17 february 2015, 14:24
0
British Prime Minister David Cameron. ©AFP
British Prime Minister David Cameron. ©AFP

 Britain's main opposition Labour party on Monday outlined its economic plan to try to woo middle-income voters ahead of an anticipated closely-fought election in May, AFP reports.

Labour leader Ed Miliband contrasted his plans with the policies of Conservative Prime Minister David Cameron's coalition government in the wake of a tax avoidance controversy sparked by last week's HSBC "SwissLeaks" allegations.

Miliband said his centre-left policies would be "pro-business but not business as usual", despite recent criticism of them by business leaders including the boss of chemist Boots, Stefano Pessina.

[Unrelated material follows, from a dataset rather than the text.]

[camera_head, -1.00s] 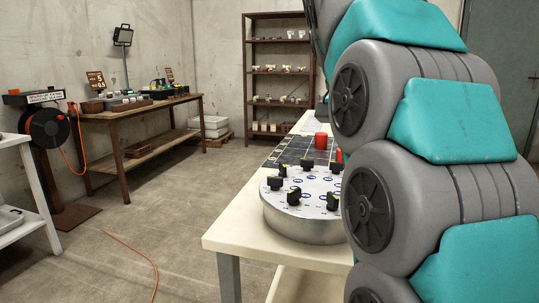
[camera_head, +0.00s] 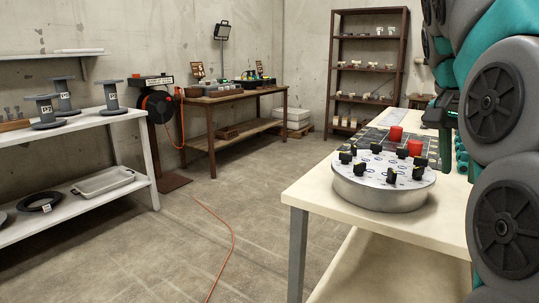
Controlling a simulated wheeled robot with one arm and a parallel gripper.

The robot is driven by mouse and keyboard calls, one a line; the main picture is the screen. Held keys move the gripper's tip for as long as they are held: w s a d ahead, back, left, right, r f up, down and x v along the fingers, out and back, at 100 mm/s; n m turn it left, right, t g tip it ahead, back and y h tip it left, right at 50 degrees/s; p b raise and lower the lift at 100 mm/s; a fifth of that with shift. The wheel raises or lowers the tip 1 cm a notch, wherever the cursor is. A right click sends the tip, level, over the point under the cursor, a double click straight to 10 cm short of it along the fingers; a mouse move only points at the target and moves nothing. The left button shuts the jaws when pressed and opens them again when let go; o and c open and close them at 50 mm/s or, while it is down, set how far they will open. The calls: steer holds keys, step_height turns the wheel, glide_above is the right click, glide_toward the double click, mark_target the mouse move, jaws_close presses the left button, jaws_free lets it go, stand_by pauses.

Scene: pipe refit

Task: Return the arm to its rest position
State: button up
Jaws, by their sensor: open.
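My arm, grey with teal covers, fills the right side of the head view. What looks like my gripper (camera_head: 445,142), dark and partly hidden by my own arm links, hangs above the back right of the white table (camera_head: 318,192). It is open, and I see nothing held in it. A round metal disc (camera_head: 385,194) with several black knobs with yellow marks sits on the table, to the left of my arm.
A dark gridded panel (camera_head: 372,139) lies behind the disc. A white shelf (camera_head: 135,186) with spools stands at left. A wooden workbench (camera_head: 235,98) and a brown rack (camera_head: 333,80) stand at the back. An orange cable (camera_head: 232,236) crosses the otherwise open floor.

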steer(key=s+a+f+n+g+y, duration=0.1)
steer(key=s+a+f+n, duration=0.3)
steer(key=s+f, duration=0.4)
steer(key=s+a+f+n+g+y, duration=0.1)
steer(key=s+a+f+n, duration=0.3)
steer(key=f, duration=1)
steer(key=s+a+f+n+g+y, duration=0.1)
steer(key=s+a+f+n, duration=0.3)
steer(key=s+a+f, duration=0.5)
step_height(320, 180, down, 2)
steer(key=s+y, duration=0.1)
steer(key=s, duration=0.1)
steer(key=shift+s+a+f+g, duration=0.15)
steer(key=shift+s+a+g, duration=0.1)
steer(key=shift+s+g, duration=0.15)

Labour often seeks to portray the Conservatives as the party of the wealthy and has criticised the centre-right Tories for appointing former HSBC chief executive Stephen Green as a junior minister in 2010.

Opinion polls indicate the general election on May 7 is too close to call, with many experts predicting that either the Conservatives or Labour will end up forming another coalition or minority government.

"We need a better plan to replace an economy where tens of billions are lost in tax avoidance with an economy where tens of thousands more of our young people are doing apprenticeships," Miliband said in a speech at the Jaguar Land Rover plant in Wolverhampton, central England.

He said that all 18-year-old school leavers who get the grades would be entitled to a place on an apprenticeship scheme, allowing them to learn a trade.

He also vowed that, under Labour, Britain would be a "strong and proud member of a reformed EU", adding that to leave the European bloc would be a "real threat to prosperity".

The centre-right Conservatives have promised to hold a referendum on leaving the European Union, Britain's largest trading partner, by 2017 if they win the election.

Labour were in power under Tony Blair and Gordon Brown from 1997 to 2010, when they lost the last general election and were replaced by the current coalition between Cameron's Conservatives and the centrist Liberal Democrats.